Bo Qu, a native of China with a Ph.D. from Peking University, is researching how China interacts with the international monetary system, particularly the International Monetary Fund, and "the imbalances between China and the United States." His focus is on how to make international institutions more accountable.
The 2010-11 cohort, now studying at Oxford, includes Le Thanh Forsberg, a Vietnamese scholar with a Ph.D. from Lund University in Sweden. The author of numerous publications on the politics of aid to developing countries in Asia, she currently is pursuing research on the effect of aid on public policy and the role of international donors in public health care governance.
Dima Noggo Sarbo, a native of Ethiopia with a Ph.D. from the University of Tennessee, worked in three ministries of the Ethiopian government and the United Nations Institute for Economic Development and Planning in Dakar, Senegal. He assisted refugees in Ethiopia, Sudan and Somalia in the 1980s, and was a cabinet minister in the Ethiopian government from 1991 to 1992. He plans to research ways to help the developing world, particularly Africa, to "participate effectively in the global political economy."
Rahmane Idrissa, who is from Niger and holds a Ph.D. from the University of Florida, has researched democratization in Africa. Ren Hongsheng, a native of China with a Ph.D. from Nankai University, is focusing his work on the relationship between developing countries and multinational corporations. Leany Barreiro Lemos, who holds a Ph.D. from the University of Brasilia and has been a staff member of the Brazilian Federal Senate since 1993, said the program offers her the opportunity to study "frailties in new democracies."

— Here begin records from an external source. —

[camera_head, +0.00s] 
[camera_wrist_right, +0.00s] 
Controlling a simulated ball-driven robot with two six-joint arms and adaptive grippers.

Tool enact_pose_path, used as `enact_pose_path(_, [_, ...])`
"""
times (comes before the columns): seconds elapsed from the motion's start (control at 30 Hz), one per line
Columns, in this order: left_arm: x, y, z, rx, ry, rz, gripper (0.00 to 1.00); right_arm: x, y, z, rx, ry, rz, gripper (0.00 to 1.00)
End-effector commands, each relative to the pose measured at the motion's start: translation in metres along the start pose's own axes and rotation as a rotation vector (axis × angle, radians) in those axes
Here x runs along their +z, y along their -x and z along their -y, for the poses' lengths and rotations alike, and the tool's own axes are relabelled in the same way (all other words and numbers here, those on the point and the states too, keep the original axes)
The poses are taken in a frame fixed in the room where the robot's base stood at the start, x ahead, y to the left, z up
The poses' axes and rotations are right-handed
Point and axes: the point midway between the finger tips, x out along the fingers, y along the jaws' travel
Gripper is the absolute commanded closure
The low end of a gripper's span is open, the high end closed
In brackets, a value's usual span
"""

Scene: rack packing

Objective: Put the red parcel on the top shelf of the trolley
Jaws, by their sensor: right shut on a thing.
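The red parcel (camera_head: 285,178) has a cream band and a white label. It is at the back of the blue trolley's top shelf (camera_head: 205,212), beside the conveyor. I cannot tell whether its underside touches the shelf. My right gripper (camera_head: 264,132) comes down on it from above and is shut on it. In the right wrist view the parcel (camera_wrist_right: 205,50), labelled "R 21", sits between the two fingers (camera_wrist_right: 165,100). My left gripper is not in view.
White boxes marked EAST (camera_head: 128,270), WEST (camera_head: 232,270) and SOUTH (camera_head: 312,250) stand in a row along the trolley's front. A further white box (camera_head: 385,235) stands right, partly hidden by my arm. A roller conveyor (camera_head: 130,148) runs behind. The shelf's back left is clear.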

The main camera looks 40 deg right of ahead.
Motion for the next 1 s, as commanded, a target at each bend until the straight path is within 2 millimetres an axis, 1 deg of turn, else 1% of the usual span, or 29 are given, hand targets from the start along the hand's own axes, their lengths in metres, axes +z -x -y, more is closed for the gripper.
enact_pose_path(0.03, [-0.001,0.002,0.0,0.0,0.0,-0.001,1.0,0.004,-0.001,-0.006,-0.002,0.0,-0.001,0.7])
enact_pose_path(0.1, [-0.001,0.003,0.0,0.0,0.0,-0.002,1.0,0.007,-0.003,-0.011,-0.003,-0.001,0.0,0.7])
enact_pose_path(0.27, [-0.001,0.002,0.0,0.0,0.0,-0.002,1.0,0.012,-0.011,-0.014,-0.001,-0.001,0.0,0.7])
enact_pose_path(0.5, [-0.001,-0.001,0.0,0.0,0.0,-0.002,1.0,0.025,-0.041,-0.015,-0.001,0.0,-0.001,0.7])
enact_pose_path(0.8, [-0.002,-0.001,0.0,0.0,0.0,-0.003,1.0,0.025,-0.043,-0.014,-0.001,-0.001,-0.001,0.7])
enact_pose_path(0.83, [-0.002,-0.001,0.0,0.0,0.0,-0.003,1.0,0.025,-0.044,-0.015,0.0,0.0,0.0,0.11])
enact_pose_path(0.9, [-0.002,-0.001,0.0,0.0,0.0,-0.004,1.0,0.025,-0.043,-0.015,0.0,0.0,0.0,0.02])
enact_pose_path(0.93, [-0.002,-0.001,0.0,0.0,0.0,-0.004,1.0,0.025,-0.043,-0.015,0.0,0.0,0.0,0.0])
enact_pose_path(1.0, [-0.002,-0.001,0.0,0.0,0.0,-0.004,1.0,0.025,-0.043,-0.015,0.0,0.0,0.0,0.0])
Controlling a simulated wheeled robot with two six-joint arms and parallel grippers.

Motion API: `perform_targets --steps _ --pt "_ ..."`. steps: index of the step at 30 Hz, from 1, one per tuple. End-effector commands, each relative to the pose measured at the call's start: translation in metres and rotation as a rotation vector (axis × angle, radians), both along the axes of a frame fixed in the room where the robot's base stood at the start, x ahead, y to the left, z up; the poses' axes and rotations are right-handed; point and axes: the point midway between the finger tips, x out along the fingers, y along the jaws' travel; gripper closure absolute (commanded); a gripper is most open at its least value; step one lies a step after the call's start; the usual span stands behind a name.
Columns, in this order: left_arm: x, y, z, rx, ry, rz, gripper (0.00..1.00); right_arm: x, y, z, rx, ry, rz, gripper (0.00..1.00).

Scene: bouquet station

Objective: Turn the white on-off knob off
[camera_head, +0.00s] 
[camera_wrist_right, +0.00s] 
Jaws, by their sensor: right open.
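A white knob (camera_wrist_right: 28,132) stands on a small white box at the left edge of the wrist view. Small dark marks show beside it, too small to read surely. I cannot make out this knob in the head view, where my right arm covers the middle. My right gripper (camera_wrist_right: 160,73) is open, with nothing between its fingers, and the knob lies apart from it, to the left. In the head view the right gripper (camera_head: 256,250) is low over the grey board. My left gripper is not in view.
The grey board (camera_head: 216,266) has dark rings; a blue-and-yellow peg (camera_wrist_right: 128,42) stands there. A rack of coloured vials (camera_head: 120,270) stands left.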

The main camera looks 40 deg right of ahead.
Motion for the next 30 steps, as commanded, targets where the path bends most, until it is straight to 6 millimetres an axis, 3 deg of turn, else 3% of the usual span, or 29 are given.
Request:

Woods, the GLF co-director, said these scholars and their projects have the potential to ultimately "shift the orthodoxy" and have an impact on the study of global governance.
"A lot of the existing literature is quite fatalistic," she said, noting that for small countries the message has been "you're always going to be a rule taker, you're never going to be a rule maker." But through the work of the GLF scholars, she said, "We can learn how smaller players or weaker players can really make use of opportunities."